### TASK GOAL
Reproduce the listing that follows with no differences at all.

────────────────────────────────────────

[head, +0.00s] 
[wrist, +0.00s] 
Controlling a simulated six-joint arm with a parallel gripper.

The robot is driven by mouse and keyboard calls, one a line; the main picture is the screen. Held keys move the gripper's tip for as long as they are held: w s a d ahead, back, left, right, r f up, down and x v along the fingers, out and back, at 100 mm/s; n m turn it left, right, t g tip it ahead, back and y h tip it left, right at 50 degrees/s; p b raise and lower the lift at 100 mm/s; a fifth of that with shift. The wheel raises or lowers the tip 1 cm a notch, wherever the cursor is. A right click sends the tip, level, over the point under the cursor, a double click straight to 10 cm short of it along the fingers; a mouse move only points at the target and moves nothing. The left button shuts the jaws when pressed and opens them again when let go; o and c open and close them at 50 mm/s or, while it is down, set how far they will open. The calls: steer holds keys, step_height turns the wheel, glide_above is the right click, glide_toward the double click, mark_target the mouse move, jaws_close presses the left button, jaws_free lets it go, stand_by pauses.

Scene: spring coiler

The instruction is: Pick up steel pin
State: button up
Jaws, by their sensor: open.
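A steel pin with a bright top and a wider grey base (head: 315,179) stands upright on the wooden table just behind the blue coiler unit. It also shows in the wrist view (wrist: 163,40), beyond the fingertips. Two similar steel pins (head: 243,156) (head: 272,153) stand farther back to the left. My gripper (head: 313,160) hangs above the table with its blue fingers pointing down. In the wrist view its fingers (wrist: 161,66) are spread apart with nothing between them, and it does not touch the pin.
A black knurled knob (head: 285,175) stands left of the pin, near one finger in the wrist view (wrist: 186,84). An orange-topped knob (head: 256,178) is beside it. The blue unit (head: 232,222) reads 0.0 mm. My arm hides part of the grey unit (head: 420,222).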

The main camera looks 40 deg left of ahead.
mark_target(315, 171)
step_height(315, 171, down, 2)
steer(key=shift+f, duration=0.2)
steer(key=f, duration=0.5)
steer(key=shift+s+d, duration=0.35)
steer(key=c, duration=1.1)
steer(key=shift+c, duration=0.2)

────────────────────────────────────────

### EXPECTED ANSWER
[head, +0.00s] 
[wrist, +0.00s] 
Controlling a simulated six-joint arm with a parallel gripper.

The robot is driven by mouse and keyboard calls, one a line; the main picture is the screen. Held keys move the gripper's tip for as long as they are held: w s a d ahead, back, left, right, r f up, down and x v along the fingers, out and back, at 100 mm/s; n m turn it left, right, t g tip it ahead, back and y h tip it left, right at 50 degrees/s; p b raise and lower the lift at 100 mm/s; a fifth of that with shift. The wheel raises or lowers the tip 1 cm a notch, wherever the cursor is. A right click sends the tip, level, over the point under the cursor, a double click straight to 10 cm short of it along the fingers; a mouse move only points at the target and moves nothing. The left button shuts the jaws when pressed and opens them again when let go; o and c open and close them at 50 mm/s or, while it is down, set how far they will open. The calls: steer holds keys, step_height turns the wheel, glide_above is the right click, glide_toward the double click, mark_target the mouse move, jaws_close presses the left button, jaws_free lets it go, stand_by pauses.

Scene: spring coiler

The instruction is: Pick up steel pin
State: button up
Jaws, by their sensor: open.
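A steel pin with a bright top and a wider grey base (head: 315,179) stands upright on the wooden table just behind the blue coiler unit. It also shows in the wrist view (wrist: 163,40), beyond the fingertips. Two similar steel pins (head: 243,156) (head: 272,153) stand farther back to the left. My gripper (head: 313,160) hangs above the table with its blue fingers pointing down. In the wrist view its fingers (wrist: 161,66) are spread apart with nothing between them, and it does not touch the pin.
A black knurled knob (head: 285,175) stands left of the pin, near one finger in the wrist view (wrist: 186,84). An orange-topped knob (head: 256,178) is beside it. The blue unit (head: 232,222) reads 0.0 mm. My arm hides part of the grey unit (head: 420,222).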

The main camera looks 40 deg left of ahead.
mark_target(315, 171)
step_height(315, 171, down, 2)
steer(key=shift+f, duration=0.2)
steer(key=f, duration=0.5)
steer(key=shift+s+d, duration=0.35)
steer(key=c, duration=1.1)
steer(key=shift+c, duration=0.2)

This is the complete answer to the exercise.